### Exercise
In the material below, find how many lines contain the string "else". Write only that number.

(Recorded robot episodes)
· · · · ·
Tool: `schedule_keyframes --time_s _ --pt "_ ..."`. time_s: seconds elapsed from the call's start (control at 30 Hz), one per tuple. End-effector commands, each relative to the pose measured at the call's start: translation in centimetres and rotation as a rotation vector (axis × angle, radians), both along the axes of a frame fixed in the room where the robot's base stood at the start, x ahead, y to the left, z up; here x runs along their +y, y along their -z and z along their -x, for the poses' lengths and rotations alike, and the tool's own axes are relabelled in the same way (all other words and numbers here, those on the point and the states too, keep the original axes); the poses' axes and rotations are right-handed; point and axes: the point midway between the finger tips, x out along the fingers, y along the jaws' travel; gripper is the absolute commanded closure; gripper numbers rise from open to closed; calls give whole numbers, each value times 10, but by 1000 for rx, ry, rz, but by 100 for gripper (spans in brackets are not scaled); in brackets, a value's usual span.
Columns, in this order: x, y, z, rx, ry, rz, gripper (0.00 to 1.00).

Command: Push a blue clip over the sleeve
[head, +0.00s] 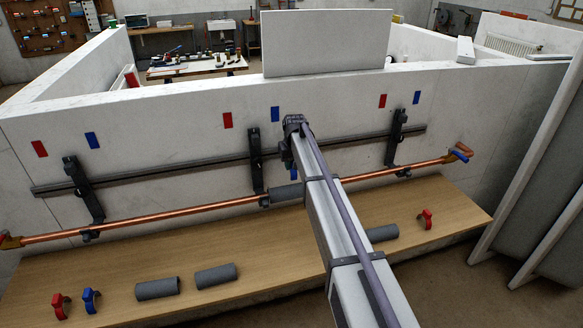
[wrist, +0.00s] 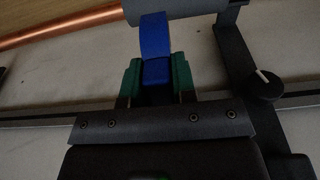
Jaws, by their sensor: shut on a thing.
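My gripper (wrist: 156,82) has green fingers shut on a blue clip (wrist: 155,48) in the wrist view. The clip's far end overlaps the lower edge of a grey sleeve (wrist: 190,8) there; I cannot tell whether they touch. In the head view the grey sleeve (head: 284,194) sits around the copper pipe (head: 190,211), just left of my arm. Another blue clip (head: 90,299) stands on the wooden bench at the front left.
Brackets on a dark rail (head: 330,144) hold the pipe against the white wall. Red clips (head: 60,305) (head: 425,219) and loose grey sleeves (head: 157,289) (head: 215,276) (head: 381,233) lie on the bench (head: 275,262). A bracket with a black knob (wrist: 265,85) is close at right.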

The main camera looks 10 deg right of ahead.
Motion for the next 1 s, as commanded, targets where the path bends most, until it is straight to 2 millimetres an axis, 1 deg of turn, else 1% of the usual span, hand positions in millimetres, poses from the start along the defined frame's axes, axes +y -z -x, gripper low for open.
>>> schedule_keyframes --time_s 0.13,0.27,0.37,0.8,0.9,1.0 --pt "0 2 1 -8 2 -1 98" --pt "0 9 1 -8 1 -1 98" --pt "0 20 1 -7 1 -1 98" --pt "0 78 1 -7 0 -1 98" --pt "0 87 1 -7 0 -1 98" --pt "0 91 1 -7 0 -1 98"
· · · · ·
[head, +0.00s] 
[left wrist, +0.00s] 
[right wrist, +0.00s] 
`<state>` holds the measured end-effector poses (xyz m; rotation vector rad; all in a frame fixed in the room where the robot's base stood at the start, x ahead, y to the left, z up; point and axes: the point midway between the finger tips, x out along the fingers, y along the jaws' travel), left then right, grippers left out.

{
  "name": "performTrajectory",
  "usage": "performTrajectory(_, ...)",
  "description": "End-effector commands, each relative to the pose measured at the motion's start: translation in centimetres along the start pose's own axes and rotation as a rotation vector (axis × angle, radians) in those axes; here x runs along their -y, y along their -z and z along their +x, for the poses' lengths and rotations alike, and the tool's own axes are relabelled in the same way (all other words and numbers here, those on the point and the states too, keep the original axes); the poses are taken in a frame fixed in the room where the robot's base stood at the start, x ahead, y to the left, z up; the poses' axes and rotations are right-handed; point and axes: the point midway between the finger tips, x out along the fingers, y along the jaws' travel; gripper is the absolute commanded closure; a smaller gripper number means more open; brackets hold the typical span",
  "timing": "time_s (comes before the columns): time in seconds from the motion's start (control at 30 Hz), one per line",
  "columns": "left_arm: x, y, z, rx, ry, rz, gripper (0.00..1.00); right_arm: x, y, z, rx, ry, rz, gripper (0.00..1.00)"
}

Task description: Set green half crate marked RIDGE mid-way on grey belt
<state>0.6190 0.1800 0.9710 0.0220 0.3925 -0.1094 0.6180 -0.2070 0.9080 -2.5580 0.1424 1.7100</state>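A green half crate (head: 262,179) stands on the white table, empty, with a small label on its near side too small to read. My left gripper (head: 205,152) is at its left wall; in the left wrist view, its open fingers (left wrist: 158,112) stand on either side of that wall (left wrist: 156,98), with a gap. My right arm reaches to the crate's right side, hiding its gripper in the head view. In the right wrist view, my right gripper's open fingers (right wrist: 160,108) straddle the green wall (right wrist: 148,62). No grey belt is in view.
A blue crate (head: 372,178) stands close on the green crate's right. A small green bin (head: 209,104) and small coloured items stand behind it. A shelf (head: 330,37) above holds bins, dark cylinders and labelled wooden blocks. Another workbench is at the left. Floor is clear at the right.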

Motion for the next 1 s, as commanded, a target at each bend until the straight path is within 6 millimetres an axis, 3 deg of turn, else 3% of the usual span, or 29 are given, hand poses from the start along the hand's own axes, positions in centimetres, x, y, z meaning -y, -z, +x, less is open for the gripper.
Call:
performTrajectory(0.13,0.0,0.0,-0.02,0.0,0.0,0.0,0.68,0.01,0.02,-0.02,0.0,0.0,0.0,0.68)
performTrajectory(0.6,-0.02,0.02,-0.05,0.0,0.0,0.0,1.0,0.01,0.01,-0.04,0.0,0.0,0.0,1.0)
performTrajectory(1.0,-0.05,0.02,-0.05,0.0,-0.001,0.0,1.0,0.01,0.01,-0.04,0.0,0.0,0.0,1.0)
· · · · ·
### Final result
2